TASK DETAILS: Retype the complete listing exactly as it appears.

INFORMATION SUPPLIED:
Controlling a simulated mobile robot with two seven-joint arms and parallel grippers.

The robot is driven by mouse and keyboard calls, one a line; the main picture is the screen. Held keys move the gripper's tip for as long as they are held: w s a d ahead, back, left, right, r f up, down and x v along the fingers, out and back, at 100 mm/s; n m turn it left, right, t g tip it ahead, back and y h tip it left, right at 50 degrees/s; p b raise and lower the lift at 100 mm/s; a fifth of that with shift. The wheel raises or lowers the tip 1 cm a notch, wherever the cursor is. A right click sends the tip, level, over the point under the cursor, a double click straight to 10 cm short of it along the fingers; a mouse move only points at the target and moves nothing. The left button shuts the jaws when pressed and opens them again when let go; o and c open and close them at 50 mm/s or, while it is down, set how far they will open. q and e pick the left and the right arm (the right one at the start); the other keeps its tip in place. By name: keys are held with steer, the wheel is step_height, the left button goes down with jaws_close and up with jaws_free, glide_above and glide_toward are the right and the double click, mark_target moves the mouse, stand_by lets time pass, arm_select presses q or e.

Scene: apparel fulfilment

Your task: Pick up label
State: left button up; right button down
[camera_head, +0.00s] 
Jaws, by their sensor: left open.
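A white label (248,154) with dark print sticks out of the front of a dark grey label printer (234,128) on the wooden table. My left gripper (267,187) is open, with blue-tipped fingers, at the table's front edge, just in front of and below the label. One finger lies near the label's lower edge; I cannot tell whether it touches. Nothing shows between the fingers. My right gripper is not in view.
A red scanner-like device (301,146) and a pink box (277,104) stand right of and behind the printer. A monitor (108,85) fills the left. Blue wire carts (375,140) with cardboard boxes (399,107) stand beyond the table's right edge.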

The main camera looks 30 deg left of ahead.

SOLUTION:
Controlling a simulated mobile robot with two seven-joint arms and parallel grippers.

The robot is driven by mouse and keyboard calls, one a line; the main picture is the screen. Held keys move the gripper's tip for as long as they are held: w s a d ahead, back, left, right, r f up, down and x v along the fingers, out and back, at 100 mm/s; n m turn it left, right, t g tip it ahead, back and y h tip it left, right at 50 degrees/s; p b raise and lower the lift at 100 mm/s; a fifth of that with shift. The wheel raises or lowers the tip 1 cm a notch, wherever the cursor is. A right click sends the tip, level, over the point under the cursor, a double click straight to 10 cm short of it along the fingers; a mouse move only points at the target and moves nothing. The left button shuts the jaws when pressed and opens them again when let go; o and c open and close them at 50 mm/s or, while it is down, set how far they will open. q and e pick the left and the right arm (the right one at the start); the other keeps its tip in place. By name: keys are held with steer, the wheel is step_height, the left button goes down with jaws_close and up with jaws_free, glide_above and glide_toward are the right and the double click, mark_target moves the mouse, stand_by lets time pass, arm_select presses q or e.

Scene: apparel fulfilment

Your task: Pick up label
State: left button up; right button down
[camera_head, +0.00s] 
Jaws, by their sensor: left open.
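A white label (248,154) with dark print sticks out of the front of a dark grey label printer (234,128) on the wooden table. My left gripper (267,187) is open, with blue-tipped fingers, at the table's front edge, just in front of and below the label. One finger lies near the label's lower edge; I cannot tell whether it touches. Nothing shows between the fingers. My right gripper is not in view.
A red scanner-like device (301,146) and a pink box (277,104) stand right of and behind the printer. A monitor (108,85) fills the left. Blue wire carts (375,140) with cardboard boxes (399,107) stand beyond the table's right edge.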

The main camera looks 30 deg left of ahead.

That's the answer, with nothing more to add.